_RECORDS PROVIDED_:
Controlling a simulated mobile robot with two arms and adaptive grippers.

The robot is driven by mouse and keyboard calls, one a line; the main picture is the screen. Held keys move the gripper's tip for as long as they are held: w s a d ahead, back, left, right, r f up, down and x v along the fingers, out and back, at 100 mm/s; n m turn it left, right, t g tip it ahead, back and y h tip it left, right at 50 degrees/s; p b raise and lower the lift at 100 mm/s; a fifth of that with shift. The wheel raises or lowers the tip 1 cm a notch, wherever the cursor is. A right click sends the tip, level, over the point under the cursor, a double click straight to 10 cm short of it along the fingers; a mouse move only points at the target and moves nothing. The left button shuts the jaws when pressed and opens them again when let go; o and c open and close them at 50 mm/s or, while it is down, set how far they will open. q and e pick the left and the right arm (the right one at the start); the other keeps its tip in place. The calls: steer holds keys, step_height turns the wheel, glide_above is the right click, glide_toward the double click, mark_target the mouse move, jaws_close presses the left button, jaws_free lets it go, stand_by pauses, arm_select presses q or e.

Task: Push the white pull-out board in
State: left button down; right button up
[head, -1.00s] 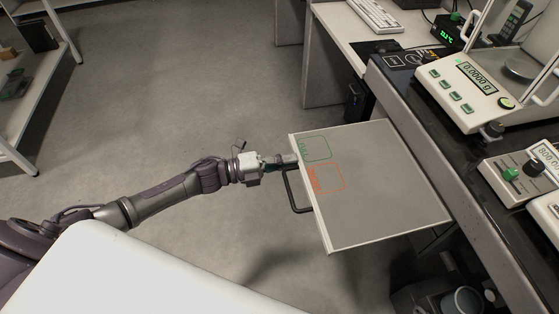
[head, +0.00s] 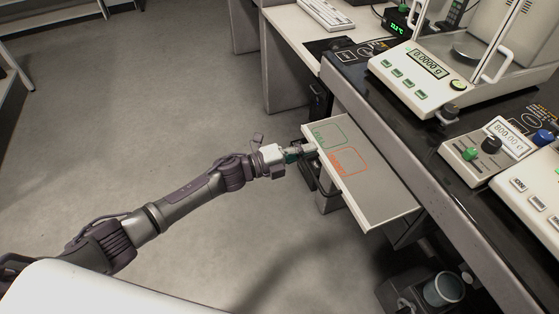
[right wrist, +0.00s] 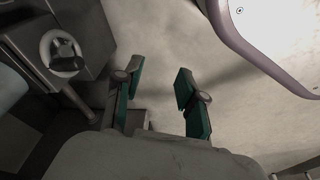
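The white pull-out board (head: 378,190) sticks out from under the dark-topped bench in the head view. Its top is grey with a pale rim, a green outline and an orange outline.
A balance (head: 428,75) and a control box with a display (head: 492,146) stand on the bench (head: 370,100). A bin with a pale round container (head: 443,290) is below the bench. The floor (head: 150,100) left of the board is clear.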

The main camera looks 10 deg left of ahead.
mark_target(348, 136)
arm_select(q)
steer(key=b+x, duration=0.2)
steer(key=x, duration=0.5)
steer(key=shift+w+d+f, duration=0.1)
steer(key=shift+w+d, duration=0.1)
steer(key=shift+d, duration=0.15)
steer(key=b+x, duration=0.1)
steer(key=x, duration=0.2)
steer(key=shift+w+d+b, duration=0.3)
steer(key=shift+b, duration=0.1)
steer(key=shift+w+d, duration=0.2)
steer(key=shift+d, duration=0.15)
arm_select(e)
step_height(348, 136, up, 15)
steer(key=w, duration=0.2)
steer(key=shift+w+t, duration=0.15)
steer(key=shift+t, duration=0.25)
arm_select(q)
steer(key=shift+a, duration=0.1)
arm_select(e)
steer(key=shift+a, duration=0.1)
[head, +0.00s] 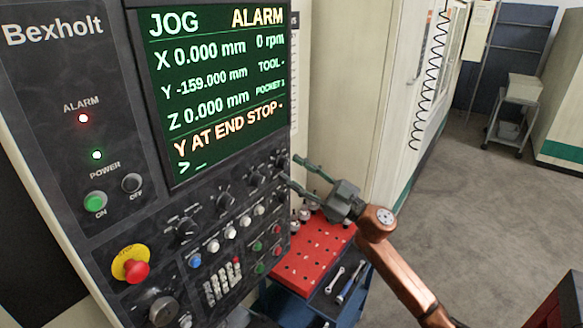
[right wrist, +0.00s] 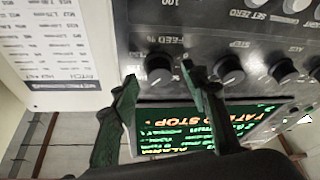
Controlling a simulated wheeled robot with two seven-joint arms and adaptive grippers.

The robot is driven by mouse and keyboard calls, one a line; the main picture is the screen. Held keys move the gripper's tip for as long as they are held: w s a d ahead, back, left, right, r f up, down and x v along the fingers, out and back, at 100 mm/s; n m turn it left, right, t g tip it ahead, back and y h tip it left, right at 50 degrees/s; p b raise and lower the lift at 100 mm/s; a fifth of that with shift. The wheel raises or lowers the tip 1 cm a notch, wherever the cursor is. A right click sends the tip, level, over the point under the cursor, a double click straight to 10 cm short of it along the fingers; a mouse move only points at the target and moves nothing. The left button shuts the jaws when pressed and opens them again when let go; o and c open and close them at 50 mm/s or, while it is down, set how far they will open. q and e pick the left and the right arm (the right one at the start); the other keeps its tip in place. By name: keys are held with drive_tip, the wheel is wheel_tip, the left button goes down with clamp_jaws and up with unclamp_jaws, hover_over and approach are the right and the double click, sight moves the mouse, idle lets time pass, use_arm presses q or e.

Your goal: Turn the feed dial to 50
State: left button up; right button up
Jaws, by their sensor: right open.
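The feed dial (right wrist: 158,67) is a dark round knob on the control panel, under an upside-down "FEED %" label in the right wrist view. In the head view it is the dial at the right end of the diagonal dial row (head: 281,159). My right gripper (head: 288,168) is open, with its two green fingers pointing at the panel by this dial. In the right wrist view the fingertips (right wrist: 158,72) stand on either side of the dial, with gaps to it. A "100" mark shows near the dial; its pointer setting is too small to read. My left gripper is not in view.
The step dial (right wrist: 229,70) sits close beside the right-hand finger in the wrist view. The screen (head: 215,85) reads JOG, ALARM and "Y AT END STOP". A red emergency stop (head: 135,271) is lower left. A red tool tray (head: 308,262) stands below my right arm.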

_DO THIS_: All of the data above should be transcribed verbatim, with pictures omitted.

_ANSWER_:
Controlling a simulated mobile robot with two arms and adaptive grippers.

The robot is driven by mouse and keyboard calls, one a line; the main picture is the screen. Held keys move the gripper's tip for as long as they are held: w s a d ahead, back, left, right, r f up, down and x v along the fingers, out and back, at 100 mm/s; n m turn it left, right, t g tip it ahead, back and y h tip it left, right at 50 degrees/s; p b raise and lower the lift at 100 mm/s; a fifth of that with shift. The wheel raises or lowers the tip 1 cm a notch, wherever the cursor is. A right click sends the tip, level, over the point under the cursor, a double click straight to 10 cm short of it along the fingers; a mouse move only points at the target and moves nothing. The left button shuts the jaws when pressed and opens them again when let go; o and c open and close them at 50 mm/s or, while it is down, set how far they will open. q and e pick the left and the right arm (the right one at the start); the other keeps its tip in place. The calls: steer holds keys, step_height turns the wheel, glide_above is the right click, glide_toward the double click, mark_target the mouse move, jaws_close presses the left button, jaws_free lets it go, stand_by pauses, arm_select presses q or e.

Task: Push the white pull-out board in
State: left button down; right button up
[head, -1.00s] 
[head, +0.00s] 
[right wrist, +0.00s] 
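The white pull-out board (head: 378,190) sticks out from under the dark-topped bench in the head view. Its top is grey with a pale rim, a green outline and an orange outline.
A balance (head: 428,75) and a control box with a display (head: 492,146) stand on the bench (head: 370,100). A bin with a pale round container (head: 443,290) is below the bench. The floor (head: 150,100) left of the board is clear.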

The main camera looks 10 deg left of ahead.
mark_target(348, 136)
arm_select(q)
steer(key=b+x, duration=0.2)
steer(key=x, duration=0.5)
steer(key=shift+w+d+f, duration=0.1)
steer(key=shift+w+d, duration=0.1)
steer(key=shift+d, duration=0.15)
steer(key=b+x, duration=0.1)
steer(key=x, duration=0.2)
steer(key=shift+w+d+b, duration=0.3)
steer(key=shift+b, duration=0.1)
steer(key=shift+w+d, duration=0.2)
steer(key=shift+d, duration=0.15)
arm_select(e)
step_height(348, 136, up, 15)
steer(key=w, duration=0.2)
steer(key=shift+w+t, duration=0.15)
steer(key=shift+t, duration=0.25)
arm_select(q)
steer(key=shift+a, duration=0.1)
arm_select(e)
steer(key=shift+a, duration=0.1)
[head, +0.00s] 
[right wrist, +0.00s] 
Controlling a simulated wheeled robot with two seven-joint arms and adaptive grippers.

The robot is driven by mouse and keyboard calls, one a line; the main picture is the screen. Held keys move the gripper's tip for as long as they are held: w s a d ahead, back, left, right, r f up, down and x v along the fingers, out and back, at 100 mm/s; n m turn it left, right, t g tip it ahead, back and y h tip it left, right at 50 degrees/s; p b raise and lower the lift at 100 mm/s; a fifth of that with shift. The wheel raises or lowers the tip 1 cm a notch, wherever the cursor is. A right click sends the tip, level, over the point under the cursor, a double click straight to 10 cm short of it along the fingers; a mouse move only points at the target and moves nothing. The left button shuts the jaws when pressed and opens them again when let go; o and c open and close them at 50 mm/s or, while it is down, set how far they will open. q and e pick the left and the right arm (the right one at the start); the other keeps its tip in place. By name: keys are held with drive_tip, the wheel is wheel_tip, the left button goes down with clamp_jaws and up with unclamp_jaws, hover_over and approach are the right and the double click, sight moves the mouse, idle lets time pass, use_arm presses q or e.

Your goal: Turn the feed dial to 50
State: left button up; right button up
Jaws, by their sensor: right open.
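The feed dial (right wrist: 158,67) is a dark round knob on the control panel, under an upside-down "FEED %" label in the right wrist view. In the head view it is the dial at the right end of the diagonal dial row (head: 281,159). My right gripper (head: 288,168) is open, with its two green fingers pointing at the panel by this dial. In the right wrist view the fingertips (right wrist: 158,72) stand on either side of the dial, with gaps to it. A "100" mark shows near the dial; its pointer setting is too small to read. My left gripper is not in view.
The step dial (right wrist: 229,70) sits close beside the right-hand finger in the wrist view. The screen (head: 215,85) reads JOG, ALARM and "Y AT END STOP". A red emergency stop (head: 135,271) is lower left. A red tool tray (head: 308,262) stands below my right arm.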

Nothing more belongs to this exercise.